Конечно, таких учителей мало, но важно, что они есть и могут
служить примером для других. А еще важнее, что дети, которых так жалеют
Ваши эксперты – это ведь заведомо не беспризорники (у тех проблемы
совсем другие). У них есть родители, и почти все, скорее всего, с
высшим образованием. Таким родителям вполне под силу научить детей
пользоваться толковыми словарями, а в более старшем возрасте и большими
энциклопедиями, которые сейчас благодаря компьютерам стали несравненно
доступнее.

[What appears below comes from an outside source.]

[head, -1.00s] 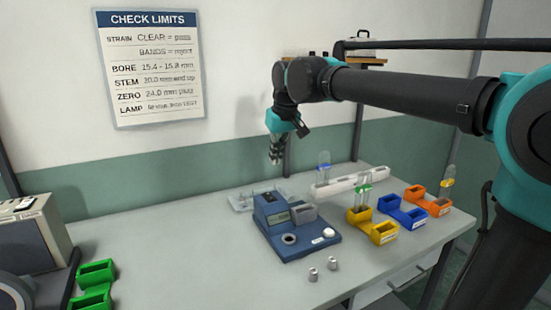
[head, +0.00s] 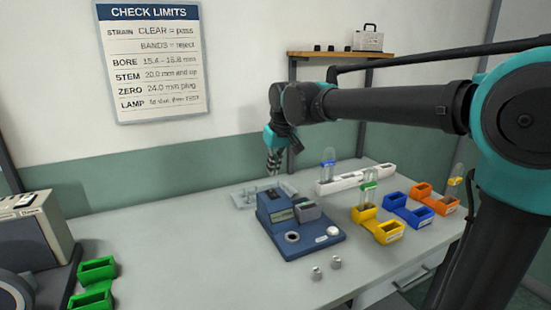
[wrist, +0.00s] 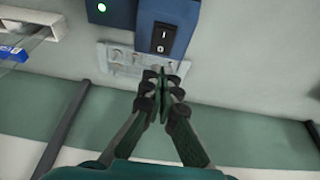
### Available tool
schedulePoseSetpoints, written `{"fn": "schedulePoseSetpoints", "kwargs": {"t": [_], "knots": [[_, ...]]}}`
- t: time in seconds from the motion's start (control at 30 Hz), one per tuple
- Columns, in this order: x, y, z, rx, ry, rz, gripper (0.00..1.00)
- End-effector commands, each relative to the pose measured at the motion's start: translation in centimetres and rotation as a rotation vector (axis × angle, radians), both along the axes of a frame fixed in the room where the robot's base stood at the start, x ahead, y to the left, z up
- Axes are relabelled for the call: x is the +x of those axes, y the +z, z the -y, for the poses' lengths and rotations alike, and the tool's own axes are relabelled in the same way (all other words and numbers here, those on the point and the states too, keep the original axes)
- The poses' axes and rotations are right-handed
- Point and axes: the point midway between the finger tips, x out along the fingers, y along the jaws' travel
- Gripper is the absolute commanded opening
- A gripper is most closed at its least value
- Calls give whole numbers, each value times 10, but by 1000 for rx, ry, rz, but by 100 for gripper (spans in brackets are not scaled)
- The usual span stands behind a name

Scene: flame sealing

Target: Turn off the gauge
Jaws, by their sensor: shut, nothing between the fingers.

Да и без словарей родители могут исподволь объяснить ребенку
почти все незнакомые слова, которые он встретит в книгах, если только
они к нему внимательны. Задолго до того, когда придет ему время читать
«Онегина», он будет уже знать, кто такой ямщик, что такое кибитка,
облучок, тулуп, кушак (внимательные родители и рисунки ему покажут, да
и сам он их найдет в книжках). И насколько же это обогатит его
внутренний мир!
Теперь о «дополнении» Е. Сабурова. Всякий читатель,
сколько-нибудь причастный к русской культуре и не совсем лишенный
слуха, чувствует в первой строфе первой главы «Онегина» интонацию
досады, а не радости, так что утверждение Е. Сабурова сразу вызовет у
него недоумение, которое еще усилится, когда он вспомнит начало
следующей строфы: зачем Онегин так спешил, «летел в пыли на почтовых»,
если знал уже, что дядя умер? Впрочем, это хотя и очень сильные, но все
же косвенные доводы. А вот в 52-й строфе, которую я позволю себе
привести целиком, расставлены все точки над i:
Вдруг получил он в самом деле
От управителя доклад,
Что дядя при смерти в постеле
И с ним проститься был бы рад.
Прочтя печальное посланье,
Онегин тотчас на свиданье
Стремглав по почте поскакал
И уж заранее зевал,
Приготовляясь, денег ради,
На вздохи, скуку и обман
(И тем я начал мой роман);
Но, прилетев в деревню дяди,
Его нашел уж на столе,
Как дань, готовую земле.
Тем не менее Е. Сабуров настаивает на своем утверждении. Отсюда
следует удивительный, но неизбежный вывод: «Евгения Онегина» г. Сабуров
не читал, заглянул только беглым взглядом в самое начало. Ибо ничем
другим невозможно объяснить тот факт, что он принял всерьез нелепую
байку, сочиненную, скорее всего, каким-нибудь шутником для одурачивания
легковерных.
Вернемся теперь к общей картине современного состояния преподавания
литературы в школе, как она видится Вашим экспертам. Е. Сабурову и В.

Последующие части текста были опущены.